10:13 / 06.08.2022
Restrictions on purchase of government bonds by citizens to be lifted 

The Ministry of Finance plans to issue state treasury bonds intended for individuals in the coming years, Deputy Minister Odilbek Isokov said.

The Ministry of Finance of Uzbekistan plans to increase the issuance of state treasury bonds. Deputy Minister Odilbek Isokov informed about this at the Senate plenary session on August 4.

According to Isokov, in 2019, nearly 600 billion soums worth of state treasury bonds were issued, and in 2020-2021, this number reached 5 trillion soums.

“Our goal this year is net 6 trillion soums. In cooperation with the Central Bank, we are systematically working to attract not only banks, but also other, including foreign, investors to state treasury bonds,” he said.

It is reported that work is being carried out on bonds issued for individuals, not legal entities.

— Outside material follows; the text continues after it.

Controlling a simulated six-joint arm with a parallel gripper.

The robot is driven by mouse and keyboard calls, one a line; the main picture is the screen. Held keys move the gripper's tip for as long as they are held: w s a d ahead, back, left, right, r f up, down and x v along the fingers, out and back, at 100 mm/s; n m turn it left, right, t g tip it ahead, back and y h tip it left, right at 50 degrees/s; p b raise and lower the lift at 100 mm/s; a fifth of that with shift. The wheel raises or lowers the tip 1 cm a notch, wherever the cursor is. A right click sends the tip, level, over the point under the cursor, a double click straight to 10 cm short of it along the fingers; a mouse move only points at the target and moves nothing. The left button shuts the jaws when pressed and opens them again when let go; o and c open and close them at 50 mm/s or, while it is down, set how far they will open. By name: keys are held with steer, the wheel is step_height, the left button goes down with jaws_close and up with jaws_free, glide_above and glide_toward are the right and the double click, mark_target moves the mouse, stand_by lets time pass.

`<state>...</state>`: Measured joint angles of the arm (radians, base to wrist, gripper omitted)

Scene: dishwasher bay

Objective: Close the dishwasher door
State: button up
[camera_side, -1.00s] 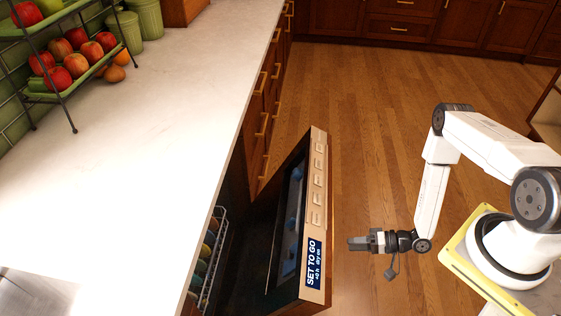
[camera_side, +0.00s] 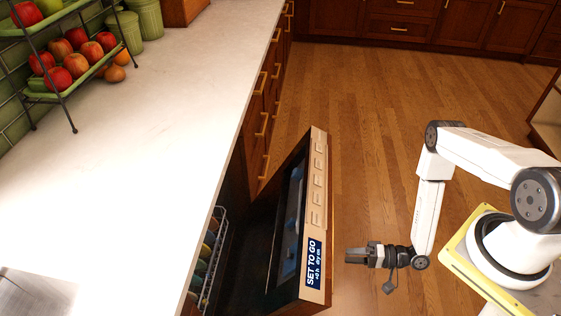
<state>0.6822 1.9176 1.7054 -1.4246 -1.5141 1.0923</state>
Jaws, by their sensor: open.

“We have plans for this in the next years as well. There is only one thing to consider. The interest rate of bonds intended for individuals is expected to be much higher than that of legal entities. The reason is that we should at least be equal to the deposit rates in banks. That’s why this 3-4 percent difference prevents us from these plans, but we certainly have them in our plans,” the deputy finance minister said.

It should be recalled that at the end of 2018, the Ministry of Finance together with the Central Bank resumed operations with state securities after a long break, but only legal residents of Uzbekistan can purchase them according to the law.

In 2019, the draft five-year strategy for the development of the capital market was announced. In it, the first indications were given regarding the possibility to purchase government securities for individuals. In 2021, the Capital Market Development Agency was abolished, and all its functions were returned to the Ministry of Finance.

In 2020, the Central Bank announced that it is too early to sell government bonds to individuals. Ilkhom Norkulov, the deputy head of the regulator at that time (now the deputy minister of economy) said that due to low profitability, securities will not be in demand among the population.

“In turn, banks use these papers to maintain liquidity,” Norkulov explained then.